For the glaze and decoration:
85g powdered sugar (3/4 cup)
15g lemon juice (1 tablespoon)
1/2 teaspoon rosewater
1 drop pink food coloring (optional)
edible dried rose petals (optional)

Instructions

  1. Bring a small pot of water to a boil. Once boiling, add the quince and reduce heat to low or medium-low, just to maintain a bare simmer. Let the quince cook for about 45 minutes. They’re done once they’re soft enough to pierce easily with a butter knife.
  2. Strain the quince. Move to the bowl of a food processor fitted with the blade. Pulse until it’s very finely chopped/puréed. You should end up with 1 cup (235g). It’s ok to use a few tablespoons more if your quince were particularly large and you’ve got a smidge extra, but don’t add very much more than 1 cup.
  3. Preheat the oven to 350°F [180°C] and grease an 8×4” loaf pan.
  4. Combine the quince purée, olive oil, eggs, sugar, and rosewater in a medium mixing bowl. Add the flour to the bowl and sprinkle the salt, baking powder, and baking soda evenly on top of the flour. Mix everything together, being very careful not to over-mix. Stop as soon as there are no dry patches of flour.
  5. Pour the batter into the greased loaf pan. Bake for about 50 minutes, or until a paring knife inserted in the center comes out clean.
  6. Let the cake cool on a rack for at least 30 minutes before decorating or slicing.
  7. While you wait for the cake to cool, make the glaze: Whisk together the powdered sugar, lemon juice, rosewater, and food coloring. It’s done once there are no more lumps. Keep covered and whisk it again right before pouring.
  8. Drizzle the glaze on the cooled cake and immediately top with rose petals. Slice and enjoy.

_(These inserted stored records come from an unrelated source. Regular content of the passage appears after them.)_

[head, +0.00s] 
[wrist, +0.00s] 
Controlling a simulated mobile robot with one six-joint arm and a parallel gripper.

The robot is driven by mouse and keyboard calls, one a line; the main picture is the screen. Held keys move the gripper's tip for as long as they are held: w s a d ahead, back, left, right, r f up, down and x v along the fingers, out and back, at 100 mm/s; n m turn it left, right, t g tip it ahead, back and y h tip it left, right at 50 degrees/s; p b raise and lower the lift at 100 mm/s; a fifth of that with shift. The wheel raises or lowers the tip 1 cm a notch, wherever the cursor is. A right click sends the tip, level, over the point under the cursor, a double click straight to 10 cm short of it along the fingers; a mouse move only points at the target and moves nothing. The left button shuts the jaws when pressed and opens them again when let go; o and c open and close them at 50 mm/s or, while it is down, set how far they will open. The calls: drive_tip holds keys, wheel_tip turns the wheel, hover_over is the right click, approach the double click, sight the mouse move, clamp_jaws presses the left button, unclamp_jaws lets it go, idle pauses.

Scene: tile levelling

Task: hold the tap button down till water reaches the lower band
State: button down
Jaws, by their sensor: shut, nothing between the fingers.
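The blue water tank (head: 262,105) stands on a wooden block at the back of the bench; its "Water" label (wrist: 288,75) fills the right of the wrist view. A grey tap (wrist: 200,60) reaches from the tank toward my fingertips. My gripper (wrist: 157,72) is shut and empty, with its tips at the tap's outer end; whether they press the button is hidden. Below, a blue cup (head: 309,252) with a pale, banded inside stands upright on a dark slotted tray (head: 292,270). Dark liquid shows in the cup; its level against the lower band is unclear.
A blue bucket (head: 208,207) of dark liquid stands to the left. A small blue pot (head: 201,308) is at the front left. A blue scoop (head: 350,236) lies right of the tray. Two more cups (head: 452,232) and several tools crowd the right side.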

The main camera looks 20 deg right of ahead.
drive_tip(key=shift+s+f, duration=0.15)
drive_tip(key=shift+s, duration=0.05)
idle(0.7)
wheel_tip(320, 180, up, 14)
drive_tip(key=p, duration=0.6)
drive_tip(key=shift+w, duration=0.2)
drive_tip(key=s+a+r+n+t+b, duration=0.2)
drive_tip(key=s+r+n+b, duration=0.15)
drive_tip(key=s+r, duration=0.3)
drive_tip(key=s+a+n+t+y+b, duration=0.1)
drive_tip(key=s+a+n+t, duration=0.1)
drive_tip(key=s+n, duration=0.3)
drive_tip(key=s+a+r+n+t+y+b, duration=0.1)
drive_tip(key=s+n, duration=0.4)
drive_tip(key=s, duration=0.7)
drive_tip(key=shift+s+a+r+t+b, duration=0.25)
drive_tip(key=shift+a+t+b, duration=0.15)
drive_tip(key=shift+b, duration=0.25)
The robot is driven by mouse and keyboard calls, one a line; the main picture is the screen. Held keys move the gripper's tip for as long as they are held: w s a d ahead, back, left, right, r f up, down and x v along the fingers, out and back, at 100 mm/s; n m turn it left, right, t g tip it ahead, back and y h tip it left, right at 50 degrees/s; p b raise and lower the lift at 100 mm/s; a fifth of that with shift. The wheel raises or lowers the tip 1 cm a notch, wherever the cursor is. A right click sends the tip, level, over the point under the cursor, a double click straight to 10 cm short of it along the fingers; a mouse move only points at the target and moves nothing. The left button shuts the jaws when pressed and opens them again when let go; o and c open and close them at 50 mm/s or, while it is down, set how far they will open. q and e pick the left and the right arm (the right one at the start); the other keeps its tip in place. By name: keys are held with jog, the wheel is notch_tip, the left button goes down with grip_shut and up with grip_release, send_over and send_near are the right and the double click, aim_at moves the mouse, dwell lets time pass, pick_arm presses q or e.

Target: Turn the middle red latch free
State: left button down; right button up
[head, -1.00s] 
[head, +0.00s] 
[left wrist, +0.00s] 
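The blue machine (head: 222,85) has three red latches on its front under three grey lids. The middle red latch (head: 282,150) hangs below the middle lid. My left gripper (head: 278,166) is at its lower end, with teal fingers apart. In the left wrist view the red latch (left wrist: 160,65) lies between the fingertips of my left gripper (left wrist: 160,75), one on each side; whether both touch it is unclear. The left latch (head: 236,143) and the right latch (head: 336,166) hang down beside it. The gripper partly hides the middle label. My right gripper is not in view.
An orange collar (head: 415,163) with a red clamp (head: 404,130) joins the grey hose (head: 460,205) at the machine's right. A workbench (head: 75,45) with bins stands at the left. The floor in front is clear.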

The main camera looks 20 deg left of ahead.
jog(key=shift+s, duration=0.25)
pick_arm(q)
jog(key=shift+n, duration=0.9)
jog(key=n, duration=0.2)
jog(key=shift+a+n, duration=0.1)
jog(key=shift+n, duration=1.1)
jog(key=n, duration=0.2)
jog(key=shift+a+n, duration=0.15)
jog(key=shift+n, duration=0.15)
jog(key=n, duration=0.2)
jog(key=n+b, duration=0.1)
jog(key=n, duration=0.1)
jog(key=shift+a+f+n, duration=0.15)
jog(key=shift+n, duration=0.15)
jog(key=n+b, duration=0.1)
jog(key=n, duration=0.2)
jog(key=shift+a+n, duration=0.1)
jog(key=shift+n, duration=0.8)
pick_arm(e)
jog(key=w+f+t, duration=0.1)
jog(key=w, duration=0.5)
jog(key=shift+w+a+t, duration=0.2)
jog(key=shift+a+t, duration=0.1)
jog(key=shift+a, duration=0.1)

If you have any leftover, store at room temperature for a few days or in the freezer longer (never store in the refrigerator).

Notes

* Can substitute 235g (1 cup) unsweetened applesauce instead.

** Quince need to be cored a bit differently than other pome fruits (e.g., apples, pears, etc.). Split it open and use a small spoon (or measuring spoon/melon baller/corer) to scrape out the core and the stony area immediately surrounding the core. The core has the seeds and tough fibrous parts, but the area around the core also has some gritty bits, which you’ll want to eliminate. You can tell you’re done coring it once you no longer feel any rough gritty bits.